It hasn’t received much publicity but the 100 counties in North Carolina including Guilford County have not had boards of elections since the courts declared the old North Carolina Board of Election unconstitutional in December.

Now there is a new state board which will appoint four of the five members of the new county boards.  Governor Roy Cooper will appoint the fifth member of all 100 boards, which means they will almost certainly all have a three to two Democratic majority.

Both local parties seem pleased with their respective two members who were serving on the four-member board of elections.

Each party, asked by the NC Board of Elections for three nominees, nominated the two previous members and included one new name in the mix.

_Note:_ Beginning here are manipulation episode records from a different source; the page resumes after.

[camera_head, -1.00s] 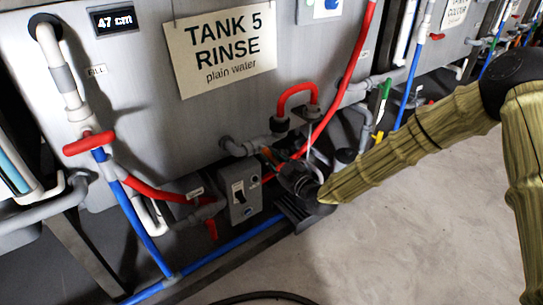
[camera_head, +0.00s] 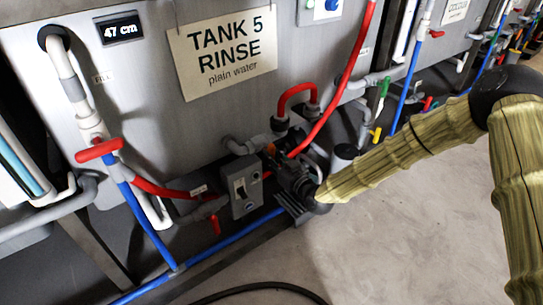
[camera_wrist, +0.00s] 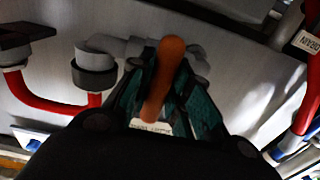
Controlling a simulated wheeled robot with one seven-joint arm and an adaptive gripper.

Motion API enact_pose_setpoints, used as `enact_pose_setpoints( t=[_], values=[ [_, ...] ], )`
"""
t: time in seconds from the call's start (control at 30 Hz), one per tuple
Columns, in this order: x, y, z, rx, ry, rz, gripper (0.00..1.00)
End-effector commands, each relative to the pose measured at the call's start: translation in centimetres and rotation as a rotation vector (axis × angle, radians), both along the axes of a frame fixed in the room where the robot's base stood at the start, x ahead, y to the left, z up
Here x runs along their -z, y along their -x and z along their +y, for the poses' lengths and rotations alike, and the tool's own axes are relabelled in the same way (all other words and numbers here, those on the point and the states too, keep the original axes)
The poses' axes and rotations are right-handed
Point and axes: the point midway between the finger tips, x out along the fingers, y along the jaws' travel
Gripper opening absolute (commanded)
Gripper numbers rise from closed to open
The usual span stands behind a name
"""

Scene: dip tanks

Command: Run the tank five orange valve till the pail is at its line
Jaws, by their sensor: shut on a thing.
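The orange valve handle (camera_wrist: 165,75) lies between the fingers of my gripper (camera_wrist: 165,90) in the wrist view, and the gripper is shut on it. In the head view my gripper (camera_head: 283,168) is at the grey pipework low on the front of tank five (camera_head: 150,110), with only a small bit of the orange handle (camera_head: 270,149) showing. The tank bears a sign (camera_head: 222,52) reading TANK 5 RINSE, plain water, and a display (camera_head: 119,28) reading 47 cm. I cannot make out the pail, its line or any flowing water.
A red-handled valve (camera_head: 98,150) is on the left pipe. A grey switch box (camera_head: 243,187) stands just left of my gripper. Red hose (camera_head: 345,80) and blue pipe (camera_head: 235,243) run close by. A dark hose (camera_head: 265,288) lies on the floor; the floor at right is clear.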

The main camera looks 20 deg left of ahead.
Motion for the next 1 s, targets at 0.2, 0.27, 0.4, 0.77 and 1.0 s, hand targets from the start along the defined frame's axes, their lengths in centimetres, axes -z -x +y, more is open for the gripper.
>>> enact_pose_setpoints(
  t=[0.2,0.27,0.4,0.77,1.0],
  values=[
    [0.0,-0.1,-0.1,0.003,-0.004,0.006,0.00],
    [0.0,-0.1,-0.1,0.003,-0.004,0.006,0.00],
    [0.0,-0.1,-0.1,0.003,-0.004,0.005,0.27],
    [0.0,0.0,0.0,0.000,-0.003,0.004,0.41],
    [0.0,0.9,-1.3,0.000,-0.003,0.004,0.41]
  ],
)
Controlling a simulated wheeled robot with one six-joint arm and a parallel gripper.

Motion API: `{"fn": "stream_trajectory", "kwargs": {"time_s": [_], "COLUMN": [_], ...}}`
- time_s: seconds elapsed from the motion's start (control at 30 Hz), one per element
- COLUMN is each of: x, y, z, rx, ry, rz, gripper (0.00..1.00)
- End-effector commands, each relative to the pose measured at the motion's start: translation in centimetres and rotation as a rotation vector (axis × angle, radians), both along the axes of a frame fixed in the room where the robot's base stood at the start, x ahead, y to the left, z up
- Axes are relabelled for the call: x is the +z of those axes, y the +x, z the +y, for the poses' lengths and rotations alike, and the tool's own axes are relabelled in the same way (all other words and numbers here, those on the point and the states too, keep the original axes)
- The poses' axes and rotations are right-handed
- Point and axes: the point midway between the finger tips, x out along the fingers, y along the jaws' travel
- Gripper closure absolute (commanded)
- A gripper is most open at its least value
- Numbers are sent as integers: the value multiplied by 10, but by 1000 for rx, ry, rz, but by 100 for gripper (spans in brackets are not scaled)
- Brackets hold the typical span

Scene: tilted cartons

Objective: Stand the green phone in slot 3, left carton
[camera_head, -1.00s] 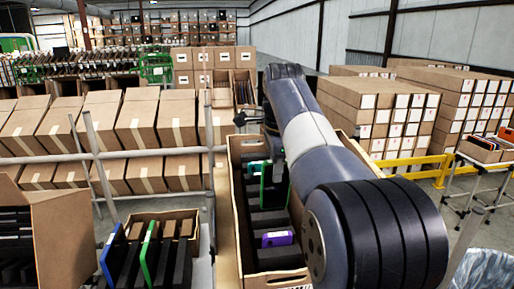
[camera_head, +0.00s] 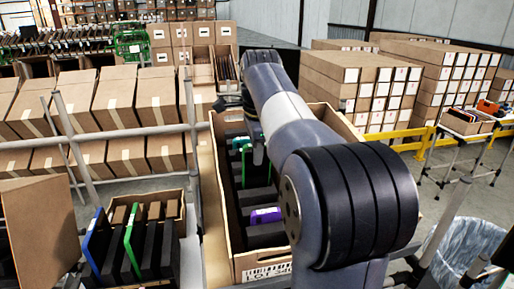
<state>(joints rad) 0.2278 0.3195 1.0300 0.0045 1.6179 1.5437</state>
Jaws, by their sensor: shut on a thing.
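A green phone (camera_head: 246,166) stands upright among dark dividers in the large middle carton (camera_head: 228,229). My gripper (camera_head: 257,148) is at the far part of this carton, just beside the green phone's upper edge, mostly hidden by my arm. It is shut on something, which looks like the green phone; the contact itself is hidden. A second green edge (camera_head: 240,142) shows just behind. A purple phone (camera_head: 265,216) sits nearer in the same carton. The slot numbers cannot be read.
A smaller carton at lower left holds a blue phone (camera_head: 95,240), a green-edged phone (camera_head: 131,243) and dark dividers. A brown carton flap (camera_head: 38,235) stands at far left. Metal rails (camera_head: 120,137) run behind. A bin with a clear bag (camera_head: 455,250) is at lower right.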

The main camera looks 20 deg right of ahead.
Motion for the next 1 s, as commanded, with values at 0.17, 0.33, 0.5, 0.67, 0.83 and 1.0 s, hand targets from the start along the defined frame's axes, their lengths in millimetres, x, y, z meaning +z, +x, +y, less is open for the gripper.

On Tuesday, Jan. 29 the leaders of the Guilford County Democratic Party nominated Jim Kimel, a former Guilford County district attorney, Rev. T. Anthony Spearman, the president of the NC NAACP, the two Democratic members of the previous board and Carolyn Wilson Bunker, a Guilford College graduate who lives in High Point and has served as president of the Democratic Women of Guilford County.

Guilford County Republican Party Chairman Troy Lawson said the Republican Party had selected its three nominees as well: Kathryn Lindley and Eugene Lester who served on the previous board and Chuck Winfree. Lindley is a Greensboro attorney who has served as chair of the elections board, and Lester is an attorney who chairs the Greensboro Zoning Commission.

Winfree was a Guilford County Commissioner in the 1990s and was on the North Carolina Board of Elections from 2001 to 2013.

Kimel, Spearman, Lindley and Lester were all serving on the previous four-member Board of Elections at the time it was disbanded on Friday, Dec. 28, 2018.

A recent complete overhaul of the NC Board of Elections is what gave both the Democratic and Republican parties in Guilford County the chance to nominate new members.

There’s no guarantee the state board will honor the wishes of the counties’ two parties and appoint those on the lists sent to Raleigh; however, there is an expectation among many that the new state board will, as has been the case in the past, very strongly consider the nominations from local parties.

So there’s a good chance that the coming Guilford County Board of Elections will look just like the old board with one additional Democratic member.